Heteroatom-doped carbonaceous materials derived from polymers are emerging as a new class of promising supercapacitor electrodes. These electrodes have both electrical double layer capacitance (from carbon matrices) and pseudo-capacitance (from hetero-atoms). Balancing the electrical double layer capacitance and pseudo-capacitance is a key to achieve large capacitance at ultrafast current densities. Here we investigate the influence of pyrolysis temperature on capacitive performance of hetero-atom (oxygen and nitrogen) doped carbons derived from polypyrrole nanowire arrays.

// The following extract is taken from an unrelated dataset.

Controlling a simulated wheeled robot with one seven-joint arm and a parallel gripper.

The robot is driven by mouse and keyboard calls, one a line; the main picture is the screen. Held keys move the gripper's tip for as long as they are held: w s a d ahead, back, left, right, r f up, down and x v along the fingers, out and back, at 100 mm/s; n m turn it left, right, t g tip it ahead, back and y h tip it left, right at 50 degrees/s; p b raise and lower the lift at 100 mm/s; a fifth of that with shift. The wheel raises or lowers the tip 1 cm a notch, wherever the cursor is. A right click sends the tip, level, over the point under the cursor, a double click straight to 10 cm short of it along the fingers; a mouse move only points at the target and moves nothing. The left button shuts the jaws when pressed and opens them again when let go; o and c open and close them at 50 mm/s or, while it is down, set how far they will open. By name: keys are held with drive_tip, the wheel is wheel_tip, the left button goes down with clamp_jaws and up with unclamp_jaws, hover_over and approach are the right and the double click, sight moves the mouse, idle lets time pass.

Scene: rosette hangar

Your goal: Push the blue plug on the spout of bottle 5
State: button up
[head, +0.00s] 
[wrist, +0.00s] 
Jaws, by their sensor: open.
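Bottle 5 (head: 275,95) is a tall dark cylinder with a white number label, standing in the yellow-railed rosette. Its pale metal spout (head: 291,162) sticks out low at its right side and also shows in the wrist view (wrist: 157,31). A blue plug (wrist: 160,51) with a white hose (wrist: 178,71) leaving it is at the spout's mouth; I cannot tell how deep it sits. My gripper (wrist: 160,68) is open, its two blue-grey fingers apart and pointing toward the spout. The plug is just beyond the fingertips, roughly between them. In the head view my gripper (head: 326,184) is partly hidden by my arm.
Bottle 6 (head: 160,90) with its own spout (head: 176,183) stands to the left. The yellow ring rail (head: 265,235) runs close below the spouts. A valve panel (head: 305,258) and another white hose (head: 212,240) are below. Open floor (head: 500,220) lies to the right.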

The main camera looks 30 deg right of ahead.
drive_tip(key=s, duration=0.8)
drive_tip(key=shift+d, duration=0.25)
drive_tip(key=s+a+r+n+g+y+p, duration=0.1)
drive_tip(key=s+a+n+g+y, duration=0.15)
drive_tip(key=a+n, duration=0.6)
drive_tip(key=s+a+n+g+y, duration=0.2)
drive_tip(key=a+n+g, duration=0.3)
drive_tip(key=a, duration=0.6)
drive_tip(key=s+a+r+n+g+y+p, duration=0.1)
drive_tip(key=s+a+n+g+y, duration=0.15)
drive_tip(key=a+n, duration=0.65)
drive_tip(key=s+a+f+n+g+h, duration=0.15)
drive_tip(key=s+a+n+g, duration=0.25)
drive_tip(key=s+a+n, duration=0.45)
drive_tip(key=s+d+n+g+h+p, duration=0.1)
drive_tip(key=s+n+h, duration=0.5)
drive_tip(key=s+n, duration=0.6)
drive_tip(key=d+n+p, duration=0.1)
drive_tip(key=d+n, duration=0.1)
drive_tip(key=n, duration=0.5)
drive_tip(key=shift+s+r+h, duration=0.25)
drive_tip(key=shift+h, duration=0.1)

Structural and electrochemical characterization reveal that the concentration of hetero-atoms as well as the ratio of electrical double layer capacitance and pseudo-capacitance can be tuned by varying the pyrolysis temperature. In fact the hetero-atom doped carbon sample obtained at a relatively lower pyrolysis temperature (500 degrees C) exhibits the optimal capacitive performance. It yields an outstanding areal capacitance of 324 mF cm(-2) at 1 mA cm(-2) (141 F g(-1)@0.43 A g(-1)), and more importantly, retains an areal capacitance of 184.7 mF cm(-2) (80.3 F g(-1)@43.5 A g(-1)) at an ultrahigh current density of 100 mA cm(-2). An asymmetric supercapacitor consisting of hetero-atom doped carbon as an anode delivers a maximum volumetric energy density of 1.7 mW h cm(-3) at a volumetric power density of 0.014 W cm(-3), which is among the best values reported for asymmetric supercapacitors.